◆ DIRECTIONS ◆
Count each line below that has "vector" anywhere in it. Answer with the total alone.

◆ DATASET ◆
○ ○ ○ ○

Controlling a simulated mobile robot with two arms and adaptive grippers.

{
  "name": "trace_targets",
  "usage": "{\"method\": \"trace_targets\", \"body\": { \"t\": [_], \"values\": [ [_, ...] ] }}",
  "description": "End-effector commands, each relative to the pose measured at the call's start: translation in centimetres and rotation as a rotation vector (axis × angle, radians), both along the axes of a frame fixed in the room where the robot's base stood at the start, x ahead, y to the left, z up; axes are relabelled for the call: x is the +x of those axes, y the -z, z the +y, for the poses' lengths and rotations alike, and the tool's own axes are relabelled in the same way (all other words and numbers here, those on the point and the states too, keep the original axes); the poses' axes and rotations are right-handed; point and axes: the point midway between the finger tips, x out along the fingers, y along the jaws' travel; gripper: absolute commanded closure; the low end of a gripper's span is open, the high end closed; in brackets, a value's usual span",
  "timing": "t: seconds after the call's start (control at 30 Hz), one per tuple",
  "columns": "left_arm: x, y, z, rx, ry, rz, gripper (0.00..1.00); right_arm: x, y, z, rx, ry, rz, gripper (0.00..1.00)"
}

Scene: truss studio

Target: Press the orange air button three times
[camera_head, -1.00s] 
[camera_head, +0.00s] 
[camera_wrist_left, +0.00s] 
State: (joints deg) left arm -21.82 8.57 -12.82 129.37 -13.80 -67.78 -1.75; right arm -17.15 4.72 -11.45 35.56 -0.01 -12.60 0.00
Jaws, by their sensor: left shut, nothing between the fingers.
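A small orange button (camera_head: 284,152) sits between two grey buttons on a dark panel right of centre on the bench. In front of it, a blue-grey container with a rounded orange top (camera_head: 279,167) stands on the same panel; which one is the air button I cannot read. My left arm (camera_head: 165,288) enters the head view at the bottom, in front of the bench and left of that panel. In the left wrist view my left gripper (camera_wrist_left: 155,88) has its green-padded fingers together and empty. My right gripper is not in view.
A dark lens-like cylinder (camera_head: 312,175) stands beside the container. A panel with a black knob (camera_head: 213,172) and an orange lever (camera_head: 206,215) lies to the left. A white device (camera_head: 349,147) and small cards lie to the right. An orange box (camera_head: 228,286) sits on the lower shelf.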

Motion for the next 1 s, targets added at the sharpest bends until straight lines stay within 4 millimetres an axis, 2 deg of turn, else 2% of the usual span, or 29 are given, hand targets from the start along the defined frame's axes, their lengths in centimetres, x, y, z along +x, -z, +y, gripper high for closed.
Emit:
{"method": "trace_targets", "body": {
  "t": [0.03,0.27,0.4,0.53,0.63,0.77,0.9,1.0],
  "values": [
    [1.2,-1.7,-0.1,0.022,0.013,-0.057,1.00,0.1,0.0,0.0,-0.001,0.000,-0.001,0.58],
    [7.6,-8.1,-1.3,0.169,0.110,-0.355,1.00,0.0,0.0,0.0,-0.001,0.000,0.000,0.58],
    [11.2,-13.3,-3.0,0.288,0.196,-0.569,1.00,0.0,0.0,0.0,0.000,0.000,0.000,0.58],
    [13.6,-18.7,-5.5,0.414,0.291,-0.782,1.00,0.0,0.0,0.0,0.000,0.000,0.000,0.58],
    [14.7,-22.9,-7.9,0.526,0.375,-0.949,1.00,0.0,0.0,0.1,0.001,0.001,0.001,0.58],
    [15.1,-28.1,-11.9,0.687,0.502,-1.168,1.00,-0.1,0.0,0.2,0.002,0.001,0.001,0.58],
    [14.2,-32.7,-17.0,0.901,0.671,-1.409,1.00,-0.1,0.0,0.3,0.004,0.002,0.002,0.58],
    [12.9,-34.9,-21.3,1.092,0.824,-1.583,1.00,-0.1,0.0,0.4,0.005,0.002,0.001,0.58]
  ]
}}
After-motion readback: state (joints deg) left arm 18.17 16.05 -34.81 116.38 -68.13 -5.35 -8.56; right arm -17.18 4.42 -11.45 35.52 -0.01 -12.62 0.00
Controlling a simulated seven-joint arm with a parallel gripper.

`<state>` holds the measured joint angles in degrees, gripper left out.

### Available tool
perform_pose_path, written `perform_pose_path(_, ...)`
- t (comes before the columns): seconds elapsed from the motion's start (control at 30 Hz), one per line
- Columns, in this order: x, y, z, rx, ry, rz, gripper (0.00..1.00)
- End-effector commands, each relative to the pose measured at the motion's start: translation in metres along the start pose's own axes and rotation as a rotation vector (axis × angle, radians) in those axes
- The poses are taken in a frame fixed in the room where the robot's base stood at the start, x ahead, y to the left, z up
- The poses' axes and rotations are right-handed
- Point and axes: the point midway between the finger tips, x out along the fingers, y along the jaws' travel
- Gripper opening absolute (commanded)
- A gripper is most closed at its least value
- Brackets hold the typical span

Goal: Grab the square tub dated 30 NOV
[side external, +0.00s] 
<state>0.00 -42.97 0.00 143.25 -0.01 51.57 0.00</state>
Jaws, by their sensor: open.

○ ○ ○ ○

◆ PROBLEM SOLUTION ◆
2